このような状況から、国は施策として「中小企業活性化パッケージ(①コロナ資金繰り支援の継続と②収益力改善・事業再生・再チャレンジの促進)」を打ち出しました。①では、中小企業の事業継続を強力に支援するとともに、②では、増大する債務に苦しむ中小企業の収益力改善・事業再生・再チャレンジを促す総合的な支援策を展開するとされています。実際には11種類の関連施策が出ています。
今回は、当社が生業としている事業再生に関する施策である「中小企業の事業再生等のガイドラインの策定」について確認しておきたいと思います。
このガイドラインの目的の一つとして、中小事業者の「平時」、「有事」、「事業再生計画成立後のフォローアップ」の各段階において、中小企業者、金融機関それぞれが果たすべき役割を明確化し、中小事業者の事業再生に関する基本的な考え方を示しています。その考え方の中で極めて重要なことは、中小事業者と金融機関は平時から両者が適時適切な対応を取り、信頼関係を構築しておくことだと示しています。中小事業者が仮に有事に陥った場合でも、平時から信頼関係ができていれば、金融機関による迅速な支援が可能であり、早期の事業再生等が期待できます。そのためにガイドラインでは、平時から対応に努めることが望ましい内容を具体的に示しています。

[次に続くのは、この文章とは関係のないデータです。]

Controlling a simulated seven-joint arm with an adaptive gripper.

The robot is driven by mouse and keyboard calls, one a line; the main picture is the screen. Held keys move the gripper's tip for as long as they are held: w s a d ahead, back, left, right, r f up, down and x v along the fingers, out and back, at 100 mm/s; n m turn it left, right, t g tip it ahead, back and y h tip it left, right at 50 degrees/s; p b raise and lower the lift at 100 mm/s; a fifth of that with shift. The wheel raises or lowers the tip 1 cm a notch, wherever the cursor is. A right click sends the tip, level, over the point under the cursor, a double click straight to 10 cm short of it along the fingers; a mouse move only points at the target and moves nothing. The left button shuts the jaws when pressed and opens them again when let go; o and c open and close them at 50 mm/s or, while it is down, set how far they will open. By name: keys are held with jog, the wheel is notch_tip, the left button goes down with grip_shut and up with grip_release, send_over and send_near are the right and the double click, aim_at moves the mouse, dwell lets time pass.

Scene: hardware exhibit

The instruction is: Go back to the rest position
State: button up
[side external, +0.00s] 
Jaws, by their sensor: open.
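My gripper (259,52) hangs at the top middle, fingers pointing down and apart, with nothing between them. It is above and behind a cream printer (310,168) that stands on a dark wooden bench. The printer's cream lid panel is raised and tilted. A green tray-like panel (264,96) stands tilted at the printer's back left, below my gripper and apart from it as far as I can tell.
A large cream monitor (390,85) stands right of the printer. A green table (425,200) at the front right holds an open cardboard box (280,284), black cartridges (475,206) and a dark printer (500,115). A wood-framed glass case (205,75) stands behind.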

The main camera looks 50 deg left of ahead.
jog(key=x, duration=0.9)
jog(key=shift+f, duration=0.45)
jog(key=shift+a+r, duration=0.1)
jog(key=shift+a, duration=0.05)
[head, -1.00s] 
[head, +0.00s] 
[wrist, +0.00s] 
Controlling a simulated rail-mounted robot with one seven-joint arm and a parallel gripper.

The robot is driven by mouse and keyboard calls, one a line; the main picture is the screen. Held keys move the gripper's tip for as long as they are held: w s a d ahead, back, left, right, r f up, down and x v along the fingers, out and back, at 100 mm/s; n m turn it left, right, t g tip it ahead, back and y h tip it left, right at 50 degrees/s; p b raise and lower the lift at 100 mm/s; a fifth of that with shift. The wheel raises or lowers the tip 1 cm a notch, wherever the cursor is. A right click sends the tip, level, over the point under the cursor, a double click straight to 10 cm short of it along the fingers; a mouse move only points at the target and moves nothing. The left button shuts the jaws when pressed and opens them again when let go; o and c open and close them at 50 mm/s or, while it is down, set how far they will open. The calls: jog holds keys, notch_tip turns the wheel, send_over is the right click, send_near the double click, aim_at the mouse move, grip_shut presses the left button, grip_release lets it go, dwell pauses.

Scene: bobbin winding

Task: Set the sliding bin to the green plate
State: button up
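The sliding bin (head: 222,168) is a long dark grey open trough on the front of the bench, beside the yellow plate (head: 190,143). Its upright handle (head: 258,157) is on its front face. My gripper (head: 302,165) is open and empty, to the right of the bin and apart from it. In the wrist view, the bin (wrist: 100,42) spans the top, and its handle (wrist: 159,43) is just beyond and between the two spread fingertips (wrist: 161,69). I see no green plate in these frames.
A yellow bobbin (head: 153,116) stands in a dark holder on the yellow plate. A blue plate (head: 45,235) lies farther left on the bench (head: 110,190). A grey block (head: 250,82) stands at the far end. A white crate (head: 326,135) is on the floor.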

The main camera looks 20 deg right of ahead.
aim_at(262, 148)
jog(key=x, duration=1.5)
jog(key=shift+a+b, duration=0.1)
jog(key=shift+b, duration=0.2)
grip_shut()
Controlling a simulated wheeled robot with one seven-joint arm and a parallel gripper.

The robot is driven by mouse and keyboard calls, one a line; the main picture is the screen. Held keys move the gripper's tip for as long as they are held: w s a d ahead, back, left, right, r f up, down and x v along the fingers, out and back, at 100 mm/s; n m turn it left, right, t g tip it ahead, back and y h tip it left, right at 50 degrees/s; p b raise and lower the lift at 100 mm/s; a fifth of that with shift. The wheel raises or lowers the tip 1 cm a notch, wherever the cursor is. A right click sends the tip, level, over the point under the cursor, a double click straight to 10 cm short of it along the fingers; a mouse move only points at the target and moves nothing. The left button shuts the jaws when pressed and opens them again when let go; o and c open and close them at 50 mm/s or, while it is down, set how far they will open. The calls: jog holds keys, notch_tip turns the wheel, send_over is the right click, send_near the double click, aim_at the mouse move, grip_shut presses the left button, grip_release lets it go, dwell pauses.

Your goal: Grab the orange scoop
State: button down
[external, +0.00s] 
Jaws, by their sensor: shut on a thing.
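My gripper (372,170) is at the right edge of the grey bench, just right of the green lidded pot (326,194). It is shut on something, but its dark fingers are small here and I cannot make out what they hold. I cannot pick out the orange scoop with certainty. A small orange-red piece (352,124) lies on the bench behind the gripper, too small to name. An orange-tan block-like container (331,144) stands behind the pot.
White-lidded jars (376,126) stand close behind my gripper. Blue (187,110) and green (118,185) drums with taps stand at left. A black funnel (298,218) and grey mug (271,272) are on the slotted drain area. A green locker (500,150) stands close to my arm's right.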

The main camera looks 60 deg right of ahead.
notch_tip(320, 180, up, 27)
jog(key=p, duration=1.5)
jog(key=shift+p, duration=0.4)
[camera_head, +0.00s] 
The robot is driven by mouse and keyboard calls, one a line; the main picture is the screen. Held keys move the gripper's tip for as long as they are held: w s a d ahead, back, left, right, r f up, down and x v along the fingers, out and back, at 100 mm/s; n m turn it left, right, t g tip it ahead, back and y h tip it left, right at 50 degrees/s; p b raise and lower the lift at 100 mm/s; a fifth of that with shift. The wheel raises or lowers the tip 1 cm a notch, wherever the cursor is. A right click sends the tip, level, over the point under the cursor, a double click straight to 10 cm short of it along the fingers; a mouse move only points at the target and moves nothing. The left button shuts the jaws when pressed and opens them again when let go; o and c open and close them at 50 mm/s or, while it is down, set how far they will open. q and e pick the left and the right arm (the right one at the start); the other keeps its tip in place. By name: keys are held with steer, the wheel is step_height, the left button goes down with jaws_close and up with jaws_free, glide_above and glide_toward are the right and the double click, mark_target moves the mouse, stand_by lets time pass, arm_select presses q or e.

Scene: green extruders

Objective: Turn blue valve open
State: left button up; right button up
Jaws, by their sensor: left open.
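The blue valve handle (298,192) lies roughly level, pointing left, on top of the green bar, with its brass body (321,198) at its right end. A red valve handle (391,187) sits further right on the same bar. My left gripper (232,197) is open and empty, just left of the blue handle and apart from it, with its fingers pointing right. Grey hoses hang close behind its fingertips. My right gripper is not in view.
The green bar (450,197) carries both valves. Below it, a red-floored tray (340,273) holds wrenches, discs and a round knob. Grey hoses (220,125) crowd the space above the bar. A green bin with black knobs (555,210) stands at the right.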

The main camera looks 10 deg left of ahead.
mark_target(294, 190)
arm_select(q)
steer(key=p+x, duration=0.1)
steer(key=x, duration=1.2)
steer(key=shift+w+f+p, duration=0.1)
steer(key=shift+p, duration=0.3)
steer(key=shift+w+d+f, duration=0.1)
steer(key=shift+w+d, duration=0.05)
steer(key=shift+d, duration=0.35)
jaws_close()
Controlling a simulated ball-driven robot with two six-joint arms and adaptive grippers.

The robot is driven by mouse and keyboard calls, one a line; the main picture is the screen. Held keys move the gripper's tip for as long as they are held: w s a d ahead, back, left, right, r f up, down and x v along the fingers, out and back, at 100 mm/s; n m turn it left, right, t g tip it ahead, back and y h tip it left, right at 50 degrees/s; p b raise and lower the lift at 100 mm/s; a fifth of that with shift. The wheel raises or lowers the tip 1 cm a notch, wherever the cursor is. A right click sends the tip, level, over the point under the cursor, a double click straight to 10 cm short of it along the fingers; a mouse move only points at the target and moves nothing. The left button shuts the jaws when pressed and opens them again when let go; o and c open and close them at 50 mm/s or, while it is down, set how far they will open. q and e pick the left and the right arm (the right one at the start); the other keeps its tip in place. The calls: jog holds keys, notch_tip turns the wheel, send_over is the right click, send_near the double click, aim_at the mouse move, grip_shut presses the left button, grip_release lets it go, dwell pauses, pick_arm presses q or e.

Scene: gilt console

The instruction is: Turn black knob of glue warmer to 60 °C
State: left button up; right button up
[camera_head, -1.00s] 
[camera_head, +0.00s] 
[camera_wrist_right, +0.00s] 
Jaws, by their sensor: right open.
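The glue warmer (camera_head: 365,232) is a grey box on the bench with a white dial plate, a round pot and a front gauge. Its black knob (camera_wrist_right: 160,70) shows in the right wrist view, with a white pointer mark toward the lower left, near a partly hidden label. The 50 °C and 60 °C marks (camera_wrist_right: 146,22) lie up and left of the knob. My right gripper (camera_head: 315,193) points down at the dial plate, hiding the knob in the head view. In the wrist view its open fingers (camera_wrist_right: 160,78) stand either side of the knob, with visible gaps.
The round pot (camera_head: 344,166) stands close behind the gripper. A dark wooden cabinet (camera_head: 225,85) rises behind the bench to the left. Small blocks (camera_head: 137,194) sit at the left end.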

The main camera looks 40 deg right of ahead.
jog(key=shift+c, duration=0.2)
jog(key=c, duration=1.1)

※中小企業の事業再生等に関するガイドライン(令和4年3月)
6頁(2)債務者である中小事業者の対応 参照
当方は日頃からの支援活動において、多くの中小事業者は、上記のような対応ができておらず、金融機関との信頼関係の構築ができていないと感じています。その理由は、少しでも自社を良く見せれば融資が受けられるという誤った認識を持っているため、ネガティブな情報は伝えないからです。これは中小事業者、金融機関双方にとっての機会損失であり非常にもったいないことです。このような場合、当社のような支援機関であり外部専門家が、公正中立の立場でガイドラインにそった取り組みを支援することで、中小事業者と金融機関の溝を埋め、双方の信頼関係を強く結びつけることができると考えています。
中小企業診断士 小竹 繁夫
※中小企業の事業再生等に関するガイドライン(令和4年3月)
① 収益力の向上と財務基盤の強化
中小事業者は、事業計画を策定し、当該計画の実行・評価・改善を行うこと等で、本源的な収益力の向上を目指し、もって財務基盤及び信用力を強化する。
② 適時適切な情報開示等による経営の透明性確保
中小事業者は、経営の状況、財務の状況、事業計画・業績見通し及びその進捗状況等に関して、正確かつ信頼性の高い情報を、自発的に又は金融機関からの要請に応じて、開示・説明することにより、経営の透明性を確保するように努める。また、経営情報等に関して重大な変動が生じた場合には、自発的に報告するなど金融機関に対する適時適切な開示・説明に努める。
③ 法人と経営者の資産等の分別管理
中小企業者は、法人の業務、経理、資産等に関し、法人と経営者の関係を明確に区分・分離し、法人と経営者の間の資金のやりとりを、社会通念上適切な範囲を超えないものとする体制を整備するなど、適切な運用を図ることを通じて、法人と経営者の資産等を適切に分別管理するように努める。
④ 予防的対応
平時から有事への移行は、自然災害や取引先の倒産等によって突発的に生じるだけでなく、事業環境や社会環境の変化等に十分に対応できないことにより、段階的に生じることが十分に想定される。中小企業者は、有事へ移行しないように事業環境や社会環境の変化に的確に対応するように努めるとともに、有事へ移行する兆候を自覚した場合には、上記①~③の対応を取るのみならず、速やかに金融機関に報告し、金融機関や社外の実務専門家、公的機関等の助言を得るように努める。また、計画の策定過程や実行過程において課題が生じた場合には、金融機関や実務専門家に早期に相談し、助言を得ることが重要である。